STORED ROWS
·····

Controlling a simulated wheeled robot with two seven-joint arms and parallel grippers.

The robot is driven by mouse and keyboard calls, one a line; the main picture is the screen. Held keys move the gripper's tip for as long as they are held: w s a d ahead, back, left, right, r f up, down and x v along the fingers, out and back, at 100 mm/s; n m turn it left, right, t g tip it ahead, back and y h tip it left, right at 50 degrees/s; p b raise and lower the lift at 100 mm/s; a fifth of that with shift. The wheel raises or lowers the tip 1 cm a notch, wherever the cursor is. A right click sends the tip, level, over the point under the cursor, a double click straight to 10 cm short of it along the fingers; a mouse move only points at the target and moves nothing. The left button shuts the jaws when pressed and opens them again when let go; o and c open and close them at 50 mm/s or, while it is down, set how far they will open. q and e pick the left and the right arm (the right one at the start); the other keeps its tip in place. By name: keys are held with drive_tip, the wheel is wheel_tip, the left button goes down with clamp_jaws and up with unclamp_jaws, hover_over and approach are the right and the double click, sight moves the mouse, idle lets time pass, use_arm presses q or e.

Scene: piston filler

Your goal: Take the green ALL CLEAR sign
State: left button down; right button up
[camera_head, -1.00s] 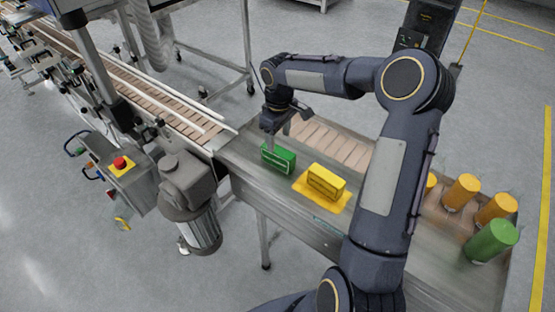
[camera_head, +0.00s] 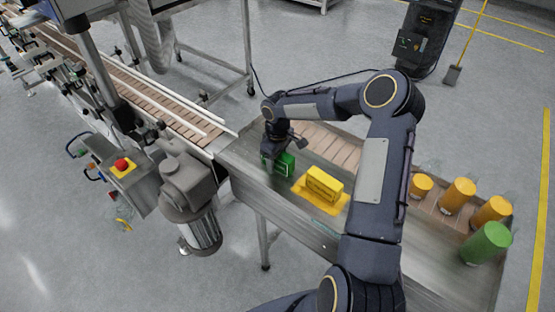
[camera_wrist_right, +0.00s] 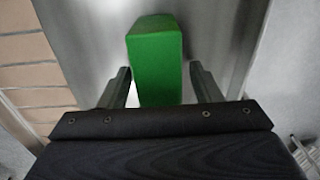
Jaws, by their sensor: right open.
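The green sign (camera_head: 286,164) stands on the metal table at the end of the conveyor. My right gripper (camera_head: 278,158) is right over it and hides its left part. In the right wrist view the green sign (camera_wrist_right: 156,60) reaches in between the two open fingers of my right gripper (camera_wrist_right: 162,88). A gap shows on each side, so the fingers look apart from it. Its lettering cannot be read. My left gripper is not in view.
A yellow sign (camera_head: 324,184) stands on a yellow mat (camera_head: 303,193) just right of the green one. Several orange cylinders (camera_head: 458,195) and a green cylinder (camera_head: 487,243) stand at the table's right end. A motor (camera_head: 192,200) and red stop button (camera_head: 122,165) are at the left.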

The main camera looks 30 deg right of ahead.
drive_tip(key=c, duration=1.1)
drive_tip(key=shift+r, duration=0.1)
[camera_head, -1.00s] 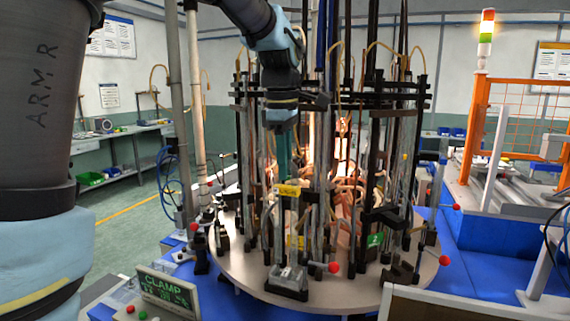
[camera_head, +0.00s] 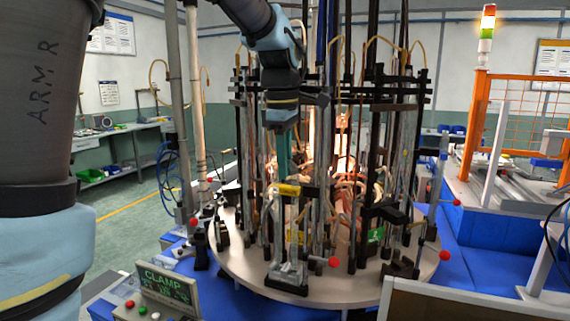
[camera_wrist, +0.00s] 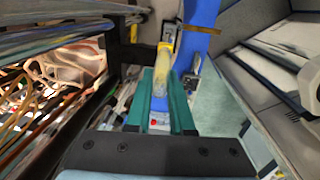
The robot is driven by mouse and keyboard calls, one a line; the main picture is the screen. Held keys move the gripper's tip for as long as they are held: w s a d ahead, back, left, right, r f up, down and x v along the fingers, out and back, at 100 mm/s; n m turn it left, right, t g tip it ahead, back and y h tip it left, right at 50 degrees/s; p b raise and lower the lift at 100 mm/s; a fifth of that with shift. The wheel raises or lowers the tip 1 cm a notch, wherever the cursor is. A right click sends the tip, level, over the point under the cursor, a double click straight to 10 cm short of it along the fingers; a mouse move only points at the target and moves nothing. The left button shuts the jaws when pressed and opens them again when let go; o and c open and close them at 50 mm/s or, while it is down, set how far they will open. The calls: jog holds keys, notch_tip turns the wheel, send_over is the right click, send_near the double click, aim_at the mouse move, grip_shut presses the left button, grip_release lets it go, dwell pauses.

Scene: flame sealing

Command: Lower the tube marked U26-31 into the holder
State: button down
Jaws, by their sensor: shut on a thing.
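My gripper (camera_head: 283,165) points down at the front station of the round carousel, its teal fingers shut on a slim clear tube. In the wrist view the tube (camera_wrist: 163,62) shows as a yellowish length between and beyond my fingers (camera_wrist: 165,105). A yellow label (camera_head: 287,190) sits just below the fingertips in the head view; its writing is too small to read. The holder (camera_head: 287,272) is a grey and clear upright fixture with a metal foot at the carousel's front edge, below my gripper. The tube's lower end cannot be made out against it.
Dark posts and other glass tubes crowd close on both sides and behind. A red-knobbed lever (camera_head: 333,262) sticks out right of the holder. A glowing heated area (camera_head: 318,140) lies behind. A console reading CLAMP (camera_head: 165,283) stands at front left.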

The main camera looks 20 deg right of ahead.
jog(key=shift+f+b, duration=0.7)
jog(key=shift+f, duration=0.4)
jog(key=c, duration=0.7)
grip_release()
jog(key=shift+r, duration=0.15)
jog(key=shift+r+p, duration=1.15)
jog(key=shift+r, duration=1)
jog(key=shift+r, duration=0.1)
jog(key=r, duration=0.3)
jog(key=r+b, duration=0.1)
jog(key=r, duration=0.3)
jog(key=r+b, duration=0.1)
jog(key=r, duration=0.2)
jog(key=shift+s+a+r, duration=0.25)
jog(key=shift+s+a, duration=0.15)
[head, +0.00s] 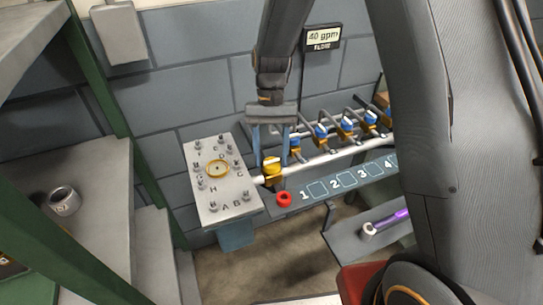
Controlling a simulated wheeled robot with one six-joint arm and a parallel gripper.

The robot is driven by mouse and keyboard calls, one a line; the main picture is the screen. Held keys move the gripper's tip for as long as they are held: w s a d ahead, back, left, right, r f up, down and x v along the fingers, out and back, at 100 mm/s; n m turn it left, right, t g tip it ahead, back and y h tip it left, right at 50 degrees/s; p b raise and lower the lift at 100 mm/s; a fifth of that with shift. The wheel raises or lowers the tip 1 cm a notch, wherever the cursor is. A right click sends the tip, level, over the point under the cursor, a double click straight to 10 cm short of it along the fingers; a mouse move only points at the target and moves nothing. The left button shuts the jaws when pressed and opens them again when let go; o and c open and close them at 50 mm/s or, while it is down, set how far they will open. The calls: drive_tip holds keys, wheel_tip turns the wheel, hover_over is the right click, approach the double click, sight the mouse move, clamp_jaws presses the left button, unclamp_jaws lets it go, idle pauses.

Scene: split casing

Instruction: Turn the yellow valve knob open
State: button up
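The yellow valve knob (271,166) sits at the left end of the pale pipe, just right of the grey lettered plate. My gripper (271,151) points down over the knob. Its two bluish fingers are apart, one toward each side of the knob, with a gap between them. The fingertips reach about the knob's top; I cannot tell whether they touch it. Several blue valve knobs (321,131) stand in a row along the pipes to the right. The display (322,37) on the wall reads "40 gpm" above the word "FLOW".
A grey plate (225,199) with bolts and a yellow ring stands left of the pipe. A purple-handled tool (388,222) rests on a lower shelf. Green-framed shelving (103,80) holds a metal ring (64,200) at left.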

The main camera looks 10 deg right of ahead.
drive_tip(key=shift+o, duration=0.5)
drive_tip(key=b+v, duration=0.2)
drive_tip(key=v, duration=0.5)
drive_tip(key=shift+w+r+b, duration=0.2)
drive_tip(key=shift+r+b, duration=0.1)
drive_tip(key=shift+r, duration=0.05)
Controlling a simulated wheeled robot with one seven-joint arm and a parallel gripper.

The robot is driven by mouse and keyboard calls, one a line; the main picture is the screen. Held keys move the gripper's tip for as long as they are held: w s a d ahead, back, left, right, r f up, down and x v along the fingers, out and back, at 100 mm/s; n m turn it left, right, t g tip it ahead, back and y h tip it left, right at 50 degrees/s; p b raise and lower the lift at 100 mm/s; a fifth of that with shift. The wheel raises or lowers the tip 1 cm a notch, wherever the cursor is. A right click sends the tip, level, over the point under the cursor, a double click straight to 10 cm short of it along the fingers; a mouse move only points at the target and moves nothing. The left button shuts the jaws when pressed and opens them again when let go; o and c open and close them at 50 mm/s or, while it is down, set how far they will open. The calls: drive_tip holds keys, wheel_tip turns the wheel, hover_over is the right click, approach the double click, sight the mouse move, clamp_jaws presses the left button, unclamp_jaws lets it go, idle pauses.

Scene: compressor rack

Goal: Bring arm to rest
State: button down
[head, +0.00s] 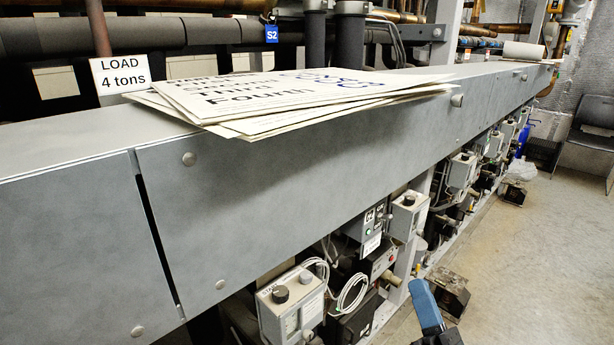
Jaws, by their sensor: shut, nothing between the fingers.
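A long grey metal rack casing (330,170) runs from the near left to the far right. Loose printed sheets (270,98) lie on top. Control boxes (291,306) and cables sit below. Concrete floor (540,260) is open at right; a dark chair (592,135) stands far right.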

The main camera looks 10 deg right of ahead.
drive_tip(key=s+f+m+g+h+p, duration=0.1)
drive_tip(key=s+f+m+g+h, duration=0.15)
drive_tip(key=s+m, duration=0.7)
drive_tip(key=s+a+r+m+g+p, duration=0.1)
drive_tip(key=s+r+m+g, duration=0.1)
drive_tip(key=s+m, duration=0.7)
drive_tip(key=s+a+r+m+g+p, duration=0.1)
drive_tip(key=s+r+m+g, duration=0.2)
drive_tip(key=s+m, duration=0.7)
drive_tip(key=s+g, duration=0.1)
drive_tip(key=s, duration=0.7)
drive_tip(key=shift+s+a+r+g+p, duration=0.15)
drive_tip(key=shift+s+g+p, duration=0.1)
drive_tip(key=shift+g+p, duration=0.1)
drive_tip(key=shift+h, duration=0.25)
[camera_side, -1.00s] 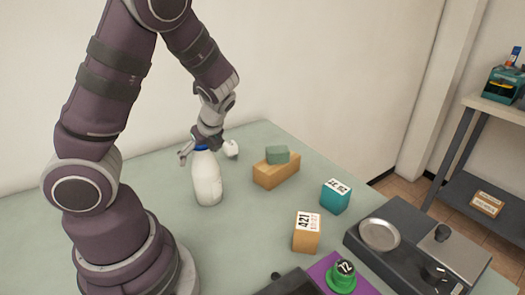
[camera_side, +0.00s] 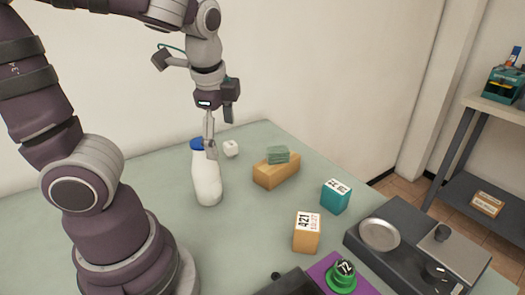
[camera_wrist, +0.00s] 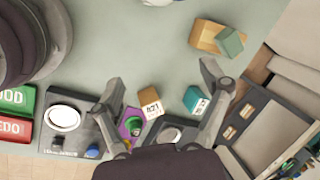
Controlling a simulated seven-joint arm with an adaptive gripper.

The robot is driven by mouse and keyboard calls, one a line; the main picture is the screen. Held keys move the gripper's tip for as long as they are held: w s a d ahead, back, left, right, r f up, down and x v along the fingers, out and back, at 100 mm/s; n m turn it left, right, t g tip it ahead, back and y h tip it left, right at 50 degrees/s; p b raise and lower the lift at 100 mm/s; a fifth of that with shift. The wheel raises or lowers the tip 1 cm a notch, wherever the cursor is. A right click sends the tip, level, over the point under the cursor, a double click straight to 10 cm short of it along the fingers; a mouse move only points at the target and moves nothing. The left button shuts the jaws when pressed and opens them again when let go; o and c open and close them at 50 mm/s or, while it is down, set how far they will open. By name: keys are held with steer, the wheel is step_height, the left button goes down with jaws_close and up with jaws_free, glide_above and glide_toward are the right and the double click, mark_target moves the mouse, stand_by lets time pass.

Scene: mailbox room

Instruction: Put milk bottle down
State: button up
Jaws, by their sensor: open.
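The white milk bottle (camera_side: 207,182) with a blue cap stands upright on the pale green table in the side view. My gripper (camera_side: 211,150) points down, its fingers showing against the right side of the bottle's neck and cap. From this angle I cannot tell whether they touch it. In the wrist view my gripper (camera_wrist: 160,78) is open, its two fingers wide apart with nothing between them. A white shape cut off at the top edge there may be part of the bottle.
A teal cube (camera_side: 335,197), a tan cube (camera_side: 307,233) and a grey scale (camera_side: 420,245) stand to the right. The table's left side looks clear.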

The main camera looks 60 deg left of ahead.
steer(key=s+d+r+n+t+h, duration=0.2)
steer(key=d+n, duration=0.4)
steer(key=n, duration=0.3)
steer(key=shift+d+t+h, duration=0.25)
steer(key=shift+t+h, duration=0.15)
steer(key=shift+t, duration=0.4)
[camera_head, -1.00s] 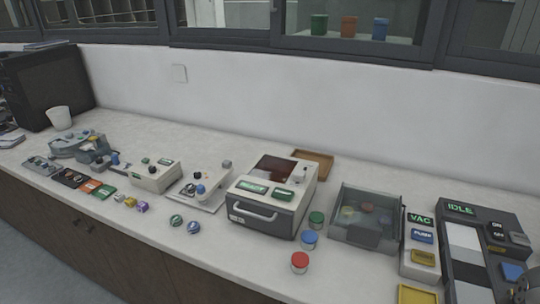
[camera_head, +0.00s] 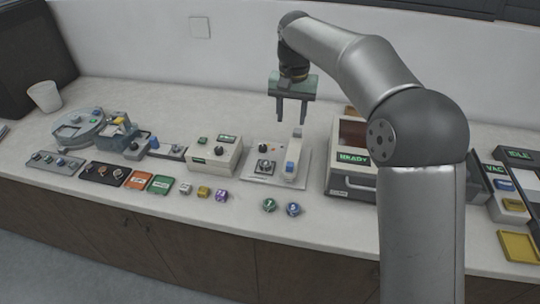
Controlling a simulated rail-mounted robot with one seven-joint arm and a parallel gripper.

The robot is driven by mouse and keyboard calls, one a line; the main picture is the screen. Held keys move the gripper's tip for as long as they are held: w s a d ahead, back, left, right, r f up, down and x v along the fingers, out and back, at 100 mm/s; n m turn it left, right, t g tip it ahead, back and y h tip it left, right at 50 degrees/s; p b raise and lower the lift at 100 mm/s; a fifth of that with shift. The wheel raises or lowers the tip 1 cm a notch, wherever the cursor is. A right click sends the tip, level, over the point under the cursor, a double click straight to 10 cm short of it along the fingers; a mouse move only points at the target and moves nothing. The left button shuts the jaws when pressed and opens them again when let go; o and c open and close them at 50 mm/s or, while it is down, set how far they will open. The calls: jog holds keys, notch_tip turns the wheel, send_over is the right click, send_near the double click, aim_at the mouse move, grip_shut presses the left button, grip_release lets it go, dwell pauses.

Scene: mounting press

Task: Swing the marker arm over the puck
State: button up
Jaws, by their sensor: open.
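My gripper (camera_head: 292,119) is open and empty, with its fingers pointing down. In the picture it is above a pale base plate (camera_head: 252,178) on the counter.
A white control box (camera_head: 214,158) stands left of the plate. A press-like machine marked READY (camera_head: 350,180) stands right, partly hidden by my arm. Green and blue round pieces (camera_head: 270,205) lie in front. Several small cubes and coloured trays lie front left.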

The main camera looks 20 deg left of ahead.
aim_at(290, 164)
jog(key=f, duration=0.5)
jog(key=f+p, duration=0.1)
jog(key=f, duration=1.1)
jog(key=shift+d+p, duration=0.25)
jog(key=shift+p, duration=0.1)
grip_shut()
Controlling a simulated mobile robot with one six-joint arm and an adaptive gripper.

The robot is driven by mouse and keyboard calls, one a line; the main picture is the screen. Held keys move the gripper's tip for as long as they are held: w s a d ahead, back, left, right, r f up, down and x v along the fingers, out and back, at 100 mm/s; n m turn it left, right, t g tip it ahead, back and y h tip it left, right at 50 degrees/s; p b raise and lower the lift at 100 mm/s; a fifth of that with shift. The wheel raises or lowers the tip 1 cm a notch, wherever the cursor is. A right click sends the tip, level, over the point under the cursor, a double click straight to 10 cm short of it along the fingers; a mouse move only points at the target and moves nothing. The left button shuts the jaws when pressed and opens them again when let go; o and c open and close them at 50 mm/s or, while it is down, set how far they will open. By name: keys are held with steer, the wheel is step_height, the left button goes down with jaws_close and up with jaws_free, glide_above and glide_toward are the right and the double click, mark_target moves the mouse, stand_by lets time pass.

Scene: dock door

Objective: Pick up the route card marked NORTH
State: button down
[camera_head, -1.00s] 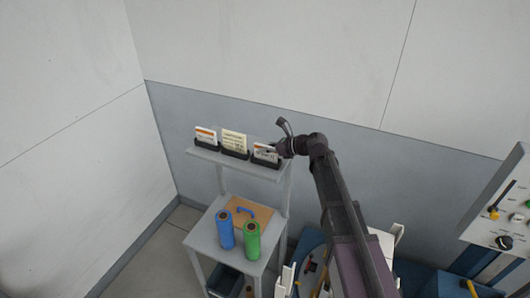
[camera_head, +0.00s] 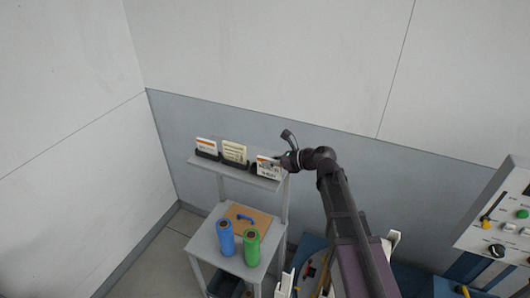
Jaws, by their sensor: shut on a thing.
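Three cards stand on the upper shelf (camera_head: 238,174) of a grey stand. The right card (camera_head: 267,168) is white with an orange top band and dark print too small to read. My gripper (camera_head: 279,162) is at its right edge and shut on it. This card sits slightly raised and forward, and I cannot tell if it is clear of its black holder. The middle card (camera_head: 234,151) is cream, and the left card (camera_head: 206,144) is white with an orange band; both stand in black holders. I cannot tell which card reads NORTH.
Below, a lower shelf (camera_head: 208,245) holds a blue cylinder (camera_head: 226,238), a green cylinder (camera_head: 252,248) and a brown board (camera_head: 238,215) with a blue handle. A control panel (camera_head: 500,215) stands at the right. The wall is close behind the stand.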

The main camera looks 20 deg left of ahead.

·····

THE TASK
Find the lines above holding the word "adaptive" and show them.

RESULT OF THE EXERCISE
Controlling a simulated seven-joint arm with an adaptive gripper.
Controlling a simulated mobile robot with one six-joint arm and an adaptive gripper.

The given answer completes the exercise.